Después de analizar las negociaciones del tratado y de observar la actitud prepotente con que se presentó el gobierno de los Estados Unidos a través de su comisionado Gadsen, sólo queda quitarse el sombrero ante el patriotismo y la habilidad negociadora desplegada por Santa Anna. Es cierto que su actuación anterior al frente del gobierno de la república puede ser blanco de muchas críticas, unas fundadas y otras no; pero por la firma de el Tratado de La Mesilla, la nación debería levantarle un monumento en el Paseo de la Reforma al general D. Antonio López de Santa Anna, ya que con su patriótica y realista conducta aguantó las exigencias de los Estados Unidos y salvó a México de una nueva guerra cuyas consecuencias estaríamos todavía lamentando.

Este tratado, más que ser vergonzoso para México o para Santa Anna, debe ser vergonzoso para el país que lo exigió, violando los más elementales derechos de las naciones civilizadas, es decir, debe ser vergonzoso para los Estados Unidos. Sería bueno que los Estados Unidos comenzaran a pedir perdón a todos aquellos países a quienes han agredido con su prepotencia y su conducta injusta y sin escrúpulos, empezando desde luego con nuestro querido México. La lista sería muy larga.

Es cierto que el Tratado no fue lo mejor que le pudo haber pasado a México, pero sí es cierto que Santa Anna logró obtener el menor de los males con tal de salvar a su patria. Aunque por otro lado, el destino del dinero pagado por los Estados Unidos es algo que Santa Anna aun tiene que aclarar, pues también es cierto que su gobierno, debido a los altos costos de su corte, estaba urgida de dinero. Por cierto, el famoso ferrocarril que tanto decían los estadounidenses nunca se construyó y en el territorio comprado a México surgieron ciudades como Tucson y Phoenix. Y por otro lado, cuando el comisionado mexicano para recibir los pagos se desplazó a Washington por ese motivo, aprovechó para cobrarse del primero de ellos la cantidad de 68,000 pesos pos concepto de comisión. Su nombre era Francisco de Paula y Arrangoiz, miembro distinguido del partido conservador, lo que nos muestra que eso de los moches y las comisiones no son algo nuevo en nuestra sufrida patria.

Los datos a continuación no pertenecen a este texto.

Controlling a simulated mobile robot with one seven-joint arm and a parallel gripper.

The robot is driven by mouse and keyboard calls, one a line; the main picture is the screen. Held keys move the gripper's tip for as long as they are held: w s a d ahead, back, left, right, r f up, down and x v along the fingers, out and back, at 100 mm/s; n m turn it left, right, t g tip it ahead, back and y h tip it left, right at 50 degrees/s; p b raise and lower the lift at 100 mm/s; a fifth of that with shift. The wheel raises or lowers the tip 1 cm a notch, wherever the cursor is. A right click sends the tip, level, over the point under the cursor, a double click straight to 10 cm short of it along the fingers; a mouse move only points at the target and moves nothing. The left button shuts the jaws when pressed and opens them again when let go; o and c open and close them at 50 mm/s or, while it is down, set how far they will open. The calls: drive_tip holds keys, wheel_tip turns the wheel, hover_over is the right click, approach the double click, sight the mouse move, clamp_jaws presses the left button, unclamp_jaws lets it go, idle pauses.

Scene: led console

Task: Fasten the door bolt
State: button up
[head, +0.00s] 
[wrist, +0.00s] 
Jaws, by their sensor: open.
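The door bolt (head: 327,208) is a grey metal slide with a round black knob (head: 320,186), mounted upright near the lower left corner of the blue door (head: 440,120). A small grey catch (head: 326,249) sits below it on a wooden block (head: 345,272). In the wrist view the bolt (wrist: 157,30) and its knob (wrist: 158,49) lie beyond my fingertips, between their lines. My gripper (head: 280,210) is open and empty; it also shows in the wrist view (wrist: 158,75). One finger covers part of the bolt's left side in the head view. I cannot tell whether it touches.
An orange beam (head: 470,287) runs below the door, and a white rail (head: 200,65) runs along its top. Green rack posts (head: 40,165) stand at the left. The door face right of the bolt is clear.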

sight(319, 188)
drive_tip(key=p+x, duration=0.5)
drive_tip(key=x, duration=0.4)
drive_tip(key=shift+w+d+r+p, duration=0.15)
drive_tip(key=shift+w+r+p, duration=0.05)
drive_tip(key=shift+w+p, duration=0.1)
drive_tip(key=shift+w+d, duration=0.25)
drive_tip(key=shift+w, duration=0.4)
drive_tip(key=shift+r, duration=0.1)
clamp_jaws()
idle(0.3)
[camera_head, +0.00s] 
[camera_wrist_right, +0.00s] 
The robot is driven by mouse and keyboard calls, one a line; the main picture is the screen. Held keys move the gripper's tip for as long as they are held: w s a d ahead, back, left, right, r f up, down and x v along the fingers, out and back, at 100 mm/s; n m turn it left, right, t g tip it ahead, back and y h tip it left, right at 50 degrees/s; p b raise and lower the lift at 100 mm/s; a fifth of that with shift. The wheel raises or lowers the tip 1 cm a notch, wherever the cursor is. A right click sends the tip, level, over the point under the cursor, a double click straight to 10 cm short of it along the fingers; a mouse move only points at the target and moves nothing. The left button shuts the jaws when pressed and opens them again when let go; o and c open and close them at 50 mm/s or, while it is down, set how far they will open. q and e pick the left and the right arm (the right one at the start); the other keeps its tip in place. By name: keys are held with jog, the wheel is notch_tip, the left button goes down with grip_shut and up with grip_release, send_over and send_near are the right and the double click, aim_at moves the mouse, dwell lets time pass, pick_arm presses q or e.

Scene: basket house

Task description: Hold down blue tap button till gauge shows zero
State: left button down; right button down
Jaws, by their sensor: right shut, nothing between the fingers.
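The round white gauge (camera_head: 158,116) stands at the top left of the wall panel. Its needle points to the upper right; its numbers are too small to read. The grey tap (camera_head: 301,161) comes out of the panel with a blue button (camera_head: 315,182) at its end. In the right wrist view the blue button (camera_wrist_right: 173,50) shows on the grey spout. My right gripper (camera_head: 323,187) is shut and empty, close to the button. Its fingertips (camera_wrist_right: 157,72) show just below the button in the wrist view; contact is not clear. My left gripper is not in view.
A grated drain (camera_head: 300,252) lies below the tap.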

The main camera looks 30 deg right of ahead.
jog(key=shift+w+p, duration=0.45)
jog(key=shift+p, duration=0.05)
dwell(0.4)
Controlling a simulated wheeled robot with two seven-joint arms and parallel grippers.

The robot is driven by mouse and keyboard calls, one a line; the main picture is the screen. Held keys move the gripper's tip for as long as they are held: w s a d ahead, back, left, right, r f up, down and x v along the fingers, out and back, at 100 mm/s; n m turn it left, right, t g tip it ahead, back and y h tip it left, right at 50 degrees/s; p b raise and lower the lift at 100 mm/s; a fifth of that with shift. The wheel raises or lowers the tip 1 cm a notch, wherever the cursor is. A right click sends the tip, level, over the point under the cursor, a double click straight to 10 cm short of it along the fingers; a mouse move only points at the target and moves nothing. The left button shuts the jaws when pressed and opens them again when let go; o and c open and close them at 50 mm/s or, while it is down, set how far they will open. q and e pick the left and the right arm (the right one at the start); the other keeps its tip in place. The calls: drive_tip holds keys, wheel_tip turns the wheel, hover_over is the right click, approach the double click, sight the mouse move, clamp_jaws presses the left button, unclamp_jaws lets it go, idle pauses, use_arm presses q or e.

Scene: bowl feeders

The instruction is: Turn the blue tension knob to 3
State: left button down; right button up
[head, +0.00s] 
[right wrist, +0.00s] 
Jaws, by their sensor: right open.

Para terminar, quiero insertar una esquela que apareció publicada a la muerte de Santa Anna en el periódico oposicionista El Ahuizote, el viernes 23 de junio de 1876. Dice así:

El Sr. General de División D. Antonio López de Santa-Anna. Ayer, a las ocho de la mañana, un modesto cortejo fúnebre, compuesto de los amigos íntimos de este general, conducían sus despojos mortales al panteón de la Villa de Guadalupe.
Ante la tumba acalla el grito destemplado de las pasiones. Si cuando el general Santa-Anna rigió los destinos de México, cometió algunos errores, fueron estos más bien hijos de la época en que gobernaba; en cambio este hombre, joven aún, tomó parte, y muy activa, en la independencia de la patria.
En Veracruz acabó con los restos de los españoles. Fue después el fundador de la República. En Tampico venció a las huestes de Barradas, ahogando el último esfuerzo que se hacía en contra de la independencia. En 1836 derramó su sangre en las playas de Veracruz, defendiendo al país en contra de los franceses.
En la Angostura humilló el orgullo de los americanos, y en las batallas del Valle de México peleó también contra el ejército invasor.
La nación debió a este general importantes servicios. Su nombre está escrito en la epopeya de nuestros héroes.
¿Gobernó mal a la nación? Siquiera tuvo la franqueza de gobernar según su capricho: era un dictador. Lerdo (se refiere al entonces presidente Sebastián Lerdo de Tejada) tiene una Constitución liberal, a la que debía sujetarse, y no gobierna mejor que el general Santa-Anna, ni tampoco la patria le debe ni un suspiro.
Aquel hombre que ha muerto ya, bajó a la tumba sin pompa ni ostentación. Acabó sus días en la miseria.
Respetemos la memoria del proclamador de la República, del héroe de la independencia. Perdonemos los errores del gobernante, y pidamos a Dios el descanso del hijo de México que contra tres naciones defendió la independencia nacional.
La Redacción.

Espero que esta esquela, publicada por un periódico que se preciaba de ser jacobino en extremo, nos sirva como lección y permita al general Santa Anna recuperar el lugar que merece en nuestra historia: el de un hombre como todos, con virtudes y defectos, al que jamás se le podrá acusar seriamente de traidor y vende patrias, aunque sí de inconsecuente, de mal gobernante, de ambicioso y de conspirador consumado, en pocas palabras, de ser un hombre del México de su tiempo.